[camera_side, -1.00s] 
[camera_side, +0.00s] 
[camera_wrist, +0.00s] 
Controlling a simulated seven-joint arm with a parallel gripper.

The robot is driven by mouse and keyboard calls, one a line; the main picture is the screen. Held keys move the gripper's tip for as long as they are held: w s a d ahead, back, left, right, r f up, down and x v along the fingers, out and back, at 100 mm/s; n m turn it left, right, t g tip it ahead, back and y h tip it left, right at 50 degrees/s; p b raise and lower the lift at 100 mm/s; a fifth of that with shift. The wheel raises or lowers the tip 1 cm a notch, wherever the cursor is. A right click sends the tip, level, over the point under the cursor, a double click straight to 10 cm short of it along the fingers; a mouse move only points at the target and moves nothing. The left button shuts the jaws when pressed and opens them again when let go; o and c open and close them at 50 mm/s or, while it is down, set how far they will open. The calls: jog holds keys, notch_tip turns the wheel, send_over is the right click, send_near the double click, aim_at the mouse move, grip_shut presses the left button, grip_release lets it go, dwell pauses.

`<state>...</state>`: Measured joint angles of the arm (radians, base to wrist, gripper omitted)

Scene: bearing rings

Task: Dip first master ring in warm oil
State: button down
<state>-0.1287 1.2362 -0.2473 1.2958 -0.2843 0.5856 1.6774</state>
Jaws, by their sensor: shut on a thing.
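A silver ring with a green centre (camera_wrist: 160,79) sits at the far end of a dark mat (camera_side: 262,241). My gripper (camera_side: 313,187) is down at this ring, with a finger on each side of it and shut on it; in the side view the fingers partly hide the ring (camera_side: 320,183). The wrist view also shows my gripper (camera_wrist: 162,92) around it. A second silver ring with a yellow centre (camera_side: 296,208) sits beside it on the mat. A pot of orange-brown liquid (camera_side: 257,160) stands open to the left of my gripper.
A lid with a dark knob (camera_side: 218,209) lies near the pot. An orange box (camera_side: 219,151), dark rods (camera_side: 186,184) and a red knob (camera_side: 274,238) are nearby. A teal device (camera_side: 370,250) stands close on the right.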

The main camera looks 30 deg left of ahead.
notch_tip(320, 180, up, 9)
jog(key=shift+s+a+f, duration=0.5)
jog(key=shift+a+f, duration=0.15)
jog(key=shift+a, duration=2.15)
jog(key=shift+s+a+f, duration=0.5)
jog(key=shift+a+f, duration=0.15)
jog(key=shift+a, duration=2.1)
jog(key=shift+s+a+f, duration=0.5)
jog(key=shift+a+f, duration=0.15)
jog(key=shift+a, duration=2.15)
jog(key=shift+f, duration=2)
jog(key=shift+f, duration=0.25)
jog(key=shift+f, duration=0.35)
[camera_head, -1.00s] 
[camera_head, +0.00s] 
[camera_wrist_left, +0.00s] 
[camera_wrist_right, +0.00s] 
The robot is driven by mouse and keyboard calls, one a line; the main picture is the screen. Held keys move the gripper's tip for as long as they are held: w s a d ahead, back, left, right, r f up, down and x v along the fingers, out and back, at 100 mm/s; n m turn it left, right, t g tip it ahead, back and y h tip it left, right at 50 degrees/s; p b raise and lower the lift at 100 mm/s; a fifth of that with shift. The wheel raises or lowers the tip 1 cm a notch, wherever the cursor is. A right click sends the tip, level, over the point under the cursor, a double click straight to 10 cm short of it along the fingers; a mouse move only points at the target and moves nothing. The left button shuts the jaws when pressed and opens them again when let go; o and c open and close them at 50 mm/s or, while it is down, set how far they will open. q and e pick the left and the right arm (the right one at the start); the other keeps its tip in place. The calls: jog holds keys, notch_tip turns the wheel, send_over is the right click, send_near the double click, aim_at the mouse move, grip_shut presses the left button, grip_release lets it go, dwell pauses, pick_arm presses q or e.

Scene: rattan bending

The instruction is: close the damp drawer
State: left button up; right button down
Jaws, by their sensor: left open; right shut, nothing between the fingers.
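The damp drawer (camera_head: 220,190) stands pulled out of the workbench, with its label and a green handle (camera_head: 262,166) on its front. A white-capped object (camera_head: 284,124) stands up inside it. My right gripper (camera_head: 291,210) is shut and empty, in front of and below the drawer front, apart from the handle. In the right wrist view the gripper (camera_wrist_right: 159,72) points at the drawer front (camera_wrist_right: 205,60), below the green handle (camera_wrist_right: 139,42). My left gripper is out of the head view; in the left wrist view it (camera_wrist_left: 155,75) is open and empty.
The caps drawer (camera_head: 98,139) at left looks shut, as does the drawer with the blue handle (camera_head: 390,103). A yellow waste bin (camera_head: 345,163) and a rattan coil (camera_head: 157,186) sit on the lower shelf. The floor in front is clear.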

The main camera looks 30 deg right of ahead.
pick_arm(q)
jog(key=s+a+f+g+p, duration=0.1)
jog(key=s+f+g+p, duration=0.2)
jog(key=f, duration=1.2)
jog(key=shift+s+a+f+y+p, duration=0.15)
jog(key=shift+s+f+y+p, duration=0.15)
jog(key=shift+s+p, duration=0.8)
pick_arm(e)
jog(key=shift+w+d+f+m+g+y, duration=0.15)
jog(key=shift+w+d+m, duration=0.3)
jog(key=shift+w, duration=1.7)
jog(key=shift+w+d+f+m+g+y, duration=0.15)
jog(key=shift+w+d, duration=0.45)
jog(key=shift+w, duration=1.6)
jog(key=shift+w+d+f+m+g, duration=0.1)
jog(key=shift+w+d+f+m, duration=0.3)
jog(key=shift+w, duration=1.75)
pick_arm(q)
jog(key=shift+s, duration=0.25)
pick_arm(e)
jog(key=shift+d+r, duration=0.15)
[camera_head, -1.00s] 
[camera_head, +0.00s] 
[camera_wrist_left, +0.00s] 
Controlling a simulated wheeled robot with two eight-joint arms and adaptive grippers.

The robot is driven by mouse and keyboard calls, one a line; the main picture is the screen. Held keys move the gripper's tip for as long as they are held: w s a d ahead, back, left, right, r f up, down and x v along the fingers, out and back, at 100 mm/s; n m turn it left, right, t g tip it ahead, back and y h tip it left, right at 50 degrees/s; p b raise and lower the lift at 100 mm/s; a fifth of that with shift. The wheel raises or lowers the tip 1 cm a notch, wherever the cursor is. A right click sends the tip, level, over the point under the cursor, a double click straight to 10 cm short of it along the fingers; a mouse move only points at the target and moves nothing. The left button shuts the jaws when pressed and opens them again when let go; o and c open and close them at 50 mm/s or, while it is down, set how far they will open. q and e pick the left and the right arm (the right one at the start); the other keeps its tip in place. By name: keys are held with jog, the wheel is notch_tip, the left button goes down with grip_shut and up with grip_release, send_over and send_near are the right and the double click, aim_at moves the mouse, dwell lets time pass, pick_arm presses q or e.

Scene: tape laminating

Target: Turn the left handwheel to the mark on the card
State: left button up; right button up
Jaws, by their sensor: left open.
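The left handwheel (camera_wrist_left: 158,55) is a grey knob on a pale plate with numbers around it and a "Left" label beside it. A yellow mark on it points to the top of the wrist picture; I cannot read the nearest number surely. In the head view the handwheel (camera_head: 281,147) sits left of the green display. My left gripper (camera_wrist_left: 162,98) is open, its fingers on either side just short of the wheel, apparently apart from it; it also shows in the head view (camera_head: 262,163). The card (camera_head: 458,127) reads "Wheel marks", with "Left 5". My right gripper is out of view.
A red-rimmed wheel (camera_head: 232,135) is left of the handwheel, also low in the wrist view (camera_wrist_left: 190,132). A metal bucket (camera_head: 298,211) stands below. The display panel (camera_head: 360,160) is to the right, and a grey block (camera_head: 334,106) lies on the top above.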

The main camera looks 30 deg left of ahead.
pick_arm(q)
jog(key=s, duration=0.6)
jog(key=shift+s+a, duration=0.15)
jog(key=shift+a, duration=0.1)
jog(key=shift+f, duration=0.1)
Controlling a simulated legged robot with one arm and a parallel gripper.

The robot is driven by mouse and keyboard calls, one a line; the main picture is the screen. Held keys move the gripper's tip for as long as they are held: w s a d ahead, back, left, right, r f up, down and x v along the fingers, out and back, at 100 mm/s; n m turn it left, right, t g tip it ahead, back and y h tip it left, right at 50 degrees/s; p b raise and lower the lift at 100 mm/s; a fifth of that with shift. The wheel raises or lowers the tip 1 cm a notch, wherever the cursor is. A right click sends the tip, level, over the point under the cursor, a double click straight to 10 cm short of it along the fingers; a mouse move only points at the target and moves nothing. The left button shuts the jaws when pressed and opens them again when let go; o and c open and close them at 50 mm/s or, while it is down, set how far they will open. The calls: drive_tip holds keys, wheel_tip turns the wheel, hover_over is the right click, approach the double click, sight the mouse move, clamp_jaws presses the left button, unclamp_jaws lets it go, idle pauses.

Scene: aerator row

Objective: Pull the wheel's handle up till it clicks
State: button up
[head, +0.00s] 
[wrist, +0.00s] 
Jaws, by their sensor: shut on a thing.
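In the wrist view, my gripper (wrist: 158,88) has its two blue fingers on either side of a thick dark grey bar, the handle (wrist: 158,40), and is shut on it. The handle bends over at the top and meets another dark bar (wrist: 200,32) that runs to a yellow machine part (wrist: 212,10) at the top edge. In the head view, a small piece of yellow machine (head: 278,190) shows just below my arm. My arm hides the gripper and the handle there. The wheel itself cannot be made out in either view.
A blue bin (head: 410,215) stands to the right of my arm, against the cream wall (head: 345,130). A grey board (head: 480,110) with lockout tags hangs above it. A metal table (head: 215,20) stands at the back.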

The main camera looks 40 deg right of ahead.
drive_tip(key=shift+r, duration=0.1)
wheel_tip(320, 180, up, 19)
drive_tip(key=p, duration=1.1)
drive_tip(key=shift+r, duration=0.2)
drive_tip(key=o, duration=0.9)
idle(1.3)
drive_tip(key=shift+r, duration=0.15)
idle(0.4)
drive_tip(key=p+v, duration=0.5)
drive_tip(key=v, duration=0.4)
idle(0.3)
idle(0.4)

--------------------------------

§ **GOAL OF THE EXERCISE**
Copy out the lines in which the string "Controlling" appears.

§ **TASK RESPONSE**
Controlling a simulated seven-joint arm with a parallel gripper.
Controlling a simulated wheeled robot with two eight-joint arms and adaptive grippers.
Controlling a simulated legged robot with one arm and a parallel gripper.

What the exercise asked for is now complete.